What is being asked
All of the lines below are to be printed again exactly; images are excluded from the output.

▬▬▬▬▬▬

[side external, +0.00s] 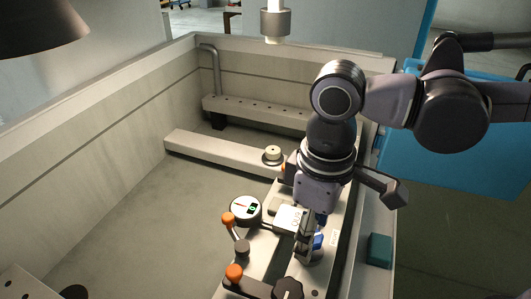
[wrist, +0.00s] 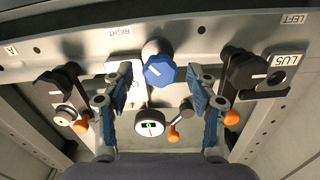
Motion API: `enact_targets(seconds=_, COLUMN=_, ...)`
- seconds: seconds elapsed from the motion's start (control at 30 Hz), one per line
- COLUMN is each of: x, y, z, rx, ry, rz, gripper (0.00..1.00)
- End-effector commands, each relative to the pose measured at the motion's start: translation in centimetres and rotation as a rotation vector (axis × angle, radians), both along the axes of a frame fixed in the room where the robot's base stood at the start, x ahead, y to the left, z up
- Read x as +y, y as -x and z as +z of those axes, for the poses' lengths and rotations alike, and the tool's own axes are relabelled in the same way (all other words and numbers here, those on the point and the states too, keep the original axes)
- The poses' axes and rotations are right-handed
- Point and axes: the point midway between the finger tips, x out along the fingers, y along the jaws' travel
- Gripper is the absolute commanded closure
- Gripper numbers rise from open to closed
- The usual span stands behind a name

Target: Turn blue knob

▬▬▬▬▬▬

The reply
[side external, +0.00s] 
[wrist, +0.00s] 
Motion API: `enact_targets(seconds=_, COLUMN=_, ...)`
- seconds: seconds elapsed from the motion's start (control at 30 Hz), one per line
- COLUMN is each of: x, y, z, rx, ry, rz, gripper (0.00..1.00)
- End-effector commands, each relative to the pose measured at the motion's start: translation in centimetres and rotation as a rotation vector (axis × angle, radians), both along the axes of a frame fixed in the room where the robot's base stood at the start, x ahead, y to the left, z up
- Read x as +y, y as -x and z as +z of those axes, for the poses' lengths and rotations alike, and the tool's own axes are relabelled in the same way (all other words and numbers here, those on the point and the states too, keep the original axes)
- The poses' axes and rotations are right-handed
- Point and axes: the point midway between the finger tips, x out along the fingers, y along the jaws' travel
- Gripper is the absolute commanded closure
- Gripper numbers rise from open to closed
- The usual span stands behind a name

Target: Turn blue knob

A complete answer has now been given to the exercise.